Mediterraneo
Falling and rising in equidistant phrasing can be seen as one of the cultivations of mediterranean life. The lifestyle is slower, while people do more manual work to get a job ironed. The food is healthier, whereas the feed is richer. The basic architecture stands further apart with the climate eroding the pieces of history. When all this comes together, it forms a solid building block of fortuitous intent in either falling back on a task, or rising to the occasion.
Rising to the occasion is something Bruno Bavota certainly does on his most completely realised collection of piano, string and guitar tracks to date, ‘Mediterraneo’. With a generally slow pace being bassily backed up by reverb-heavy piano phrasing, there is no instruction manual required to go from a to b, it floats together seamlessly. Likewise, the shanty pull of “a quiet place” multitracks guitar and piano so they interweave a satisfying cluster ideology, mirroring the primitivism and placenta-gorged platitudes of early composition standards and taking them into a modern classical ballroom.

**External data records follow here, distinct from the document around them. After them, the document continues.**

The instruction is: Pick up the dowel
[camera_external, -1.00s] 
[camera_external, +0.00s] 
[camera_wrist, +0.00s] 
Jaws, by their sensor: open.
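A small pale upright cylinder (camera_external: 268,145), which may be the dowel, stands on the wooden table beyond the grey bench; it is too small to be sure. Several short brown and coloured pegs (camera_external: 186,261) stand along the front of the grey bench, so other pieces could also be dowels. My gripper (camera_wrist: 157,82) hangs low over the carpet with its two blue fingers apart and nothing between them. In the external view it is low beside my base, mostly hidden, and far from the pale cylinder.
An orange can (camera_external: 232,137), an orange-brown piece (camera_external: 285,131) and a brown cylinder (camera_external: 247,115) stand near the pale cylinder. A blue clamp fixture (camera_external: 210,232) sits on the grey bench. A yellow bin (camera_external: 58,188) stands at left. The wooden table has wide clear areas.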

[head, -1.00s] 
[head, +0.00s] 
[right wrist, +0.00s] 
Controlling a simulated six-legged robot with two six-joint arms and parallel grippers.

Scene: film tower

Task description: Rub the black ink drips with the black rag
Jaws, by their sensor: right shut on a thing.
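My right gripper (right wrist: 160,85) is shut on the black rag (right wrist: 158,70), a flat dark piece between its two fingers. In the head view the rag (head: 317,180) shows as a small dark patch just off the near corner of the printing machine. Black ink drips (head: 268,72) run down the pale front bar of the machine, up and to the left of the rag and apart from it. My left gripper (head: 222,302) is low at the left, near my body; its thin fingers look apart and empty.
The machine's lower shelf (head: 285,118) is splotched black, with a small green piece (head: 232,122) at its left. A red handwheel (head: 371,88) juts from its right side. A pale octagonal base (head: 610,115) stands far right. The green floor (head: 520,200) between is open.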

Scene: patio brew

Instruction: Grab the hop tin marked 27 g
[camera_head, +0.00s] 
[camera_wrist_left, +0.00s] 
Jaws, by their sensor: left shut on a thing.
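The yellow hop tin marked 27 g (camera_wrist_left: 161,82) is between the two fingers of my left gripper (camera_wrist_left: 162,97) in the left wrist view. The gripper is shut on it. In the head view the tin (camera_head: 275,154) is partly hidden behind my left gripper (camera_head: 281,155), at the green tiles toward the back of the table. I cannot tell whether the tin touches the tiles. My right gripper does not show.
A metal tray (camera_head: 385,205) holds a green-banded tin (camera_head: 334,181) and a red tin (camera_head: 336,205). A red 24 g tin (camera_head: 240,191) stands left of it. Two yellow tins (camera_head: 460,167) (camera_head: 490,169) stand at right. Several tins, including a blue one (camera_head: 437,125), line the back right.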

This feel for remembrance and romanticism correlates accurately with Naples, Italy, Bavota’s city of residence. Seen as a european boon to many, picturesque and pure, the resonance for this acquiescence translates to the sounds Bruno sculpts on these recordings. The partially electronic “Sweet Fall” remains a real flourishing violet enigma of a track, bending its rhythmical base so it transposes pitch into constant, bobbing timbral epoch. “Passport to the Moon” after this checks in a moment of reflection where the essentials of relaxation and release lie, Bavota scanning his notes to the letter and latter “Fairy Tale” outro as if he’s about to disappear into the further reaches of space. Nothing feels forced, one movement contributes to waves of resolution in the heart of the listener, and the heat of the moment. In culmination, it all means ‘Mediterraneo’ is realised as a fundamental step up the ladder for Bavota, with hopeful concerts rich with surprises across the world at large.